Memoria [EN] No. 17 (02/2019) | Page 47

The discussion was aimed at discussing the challenges faced by the first documentarians of the Holocaust (active during the war) and a comparison of the experiences of Polish and French memory institutions in the post-war years. In the course of the discussion, a presentation was also given on the first accounts of the Holocaust available in the archives of these institutions. As Prof. Żbikowski noted, these materials are “the most authentic, heartbreaking, touching,” and therefore modern Holocaust scholars continuously return to them.
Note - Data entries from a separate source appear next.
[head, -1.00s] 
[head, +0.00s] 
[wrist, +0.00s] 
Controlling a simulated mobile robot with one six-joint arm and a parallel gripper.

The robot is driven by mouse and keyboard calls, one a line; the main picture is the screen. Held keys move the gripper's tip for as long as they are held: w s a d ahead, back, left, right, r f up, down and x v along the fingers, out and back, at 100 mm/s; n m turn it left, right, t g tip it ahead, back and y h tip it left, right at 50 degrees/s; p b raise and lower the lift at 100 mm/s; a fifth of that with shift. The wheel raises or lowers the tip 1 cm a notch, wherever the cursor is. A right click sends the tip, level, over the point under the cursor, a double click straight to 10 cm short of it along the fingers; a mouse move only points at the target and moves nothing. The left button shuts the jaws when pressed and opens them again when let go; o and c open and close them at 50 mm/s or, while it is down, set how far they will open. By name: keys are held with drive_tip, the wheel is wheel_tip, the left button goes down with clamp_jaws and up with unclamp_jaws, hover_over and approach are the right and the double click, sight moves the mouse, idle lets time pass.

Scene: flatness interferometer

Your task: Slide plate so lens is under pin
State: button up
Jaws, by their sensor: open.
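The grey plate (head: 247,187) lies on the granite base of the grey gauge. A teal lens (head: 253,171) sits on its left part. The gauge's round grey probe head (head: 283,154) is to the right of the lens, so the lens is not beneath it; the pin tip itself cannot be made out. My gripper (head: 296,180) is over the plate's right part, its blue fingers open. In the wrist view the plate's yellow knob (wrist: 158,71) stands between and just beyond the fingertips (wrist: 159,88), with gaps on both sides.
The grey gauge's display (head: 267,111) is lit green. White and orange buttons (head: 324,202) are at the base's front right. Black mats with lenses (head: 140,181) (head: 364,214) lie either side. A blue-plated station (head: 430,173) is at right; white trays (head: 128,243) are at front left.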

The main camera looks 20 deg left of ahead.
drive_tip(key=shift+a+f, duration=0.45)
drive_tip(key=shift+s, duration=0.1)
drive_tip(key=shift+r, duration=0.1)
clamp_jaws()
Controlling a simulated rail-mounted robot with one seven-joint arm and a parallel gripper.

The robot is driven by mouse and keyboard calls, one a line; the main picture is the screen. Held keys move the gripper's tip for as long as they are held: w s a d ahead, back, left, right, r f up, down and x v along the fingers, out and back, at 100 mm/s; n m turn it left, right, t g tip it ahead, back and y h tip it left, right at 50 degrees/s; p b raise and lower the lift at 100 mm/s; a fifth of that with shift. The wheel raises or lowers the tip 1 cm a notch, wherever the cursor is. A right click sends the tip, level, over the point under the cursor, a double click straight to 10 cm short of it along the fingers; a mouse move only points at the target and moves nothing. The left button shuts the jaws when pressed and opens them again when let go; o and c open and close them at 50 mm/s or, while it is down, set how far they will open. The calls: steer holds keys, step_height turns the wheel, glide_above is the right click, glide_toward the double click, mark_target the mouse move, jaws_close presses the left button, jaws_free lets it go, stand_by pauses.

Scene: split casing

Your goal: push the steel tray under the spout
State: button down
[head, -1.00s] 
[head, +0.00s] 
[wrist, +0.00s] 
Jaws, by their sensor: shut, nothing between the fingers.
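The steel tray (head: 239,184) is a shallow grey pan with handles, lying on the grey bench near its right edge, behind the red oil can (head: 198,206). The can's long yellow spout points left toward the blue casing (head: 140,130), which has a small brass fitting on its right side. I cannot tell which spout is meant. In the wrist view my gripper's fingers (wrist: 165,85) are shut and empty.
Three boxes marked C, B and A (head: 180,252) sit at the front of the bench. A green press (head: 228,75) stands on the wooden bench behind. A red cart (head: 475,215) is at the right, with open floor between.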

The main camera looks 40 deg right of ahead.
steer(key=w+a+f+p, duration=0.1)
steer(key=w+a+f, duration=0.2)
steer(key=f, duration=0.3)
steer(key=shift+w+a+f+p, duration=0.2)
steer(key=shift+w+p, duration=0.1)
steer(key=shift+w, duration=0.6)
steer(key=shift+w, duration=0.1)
Katarzyna Person, head of the Polish and English edition of the Ringelblum Archive at the Jewish Historical Institute spoke about the subsequent stages of the work of the Oneg Sabbath Group, which included: collecting documents (among others, accounts of inhabitants of other towns, people returning from war wandering, testimonies from labour camps), developing materials and informing about the Holocaust (an underground news bulletin on the subject of murders and deportations from other towns, reports containing the estimated numbers of victims). The Ringelblum Archive is a unique source of current reports on the fate of Jews in occupied Warsaw from the outbreak of the war to the closure of the ghetto, i.e., in the period of growing antisemitic propaganda and consent to violence against Jews. This period, referred in literature as “continuous pogrom” - was displaced from the consciousness of the Warsaw Jews and the researchers of their fate through subsequent drastic events: the closure of the ghetto, indirect extermination, and ultimately the Holocaust. This displacement was also continued in post-war research, which focused primarily on the in-depth study of Holocaust history.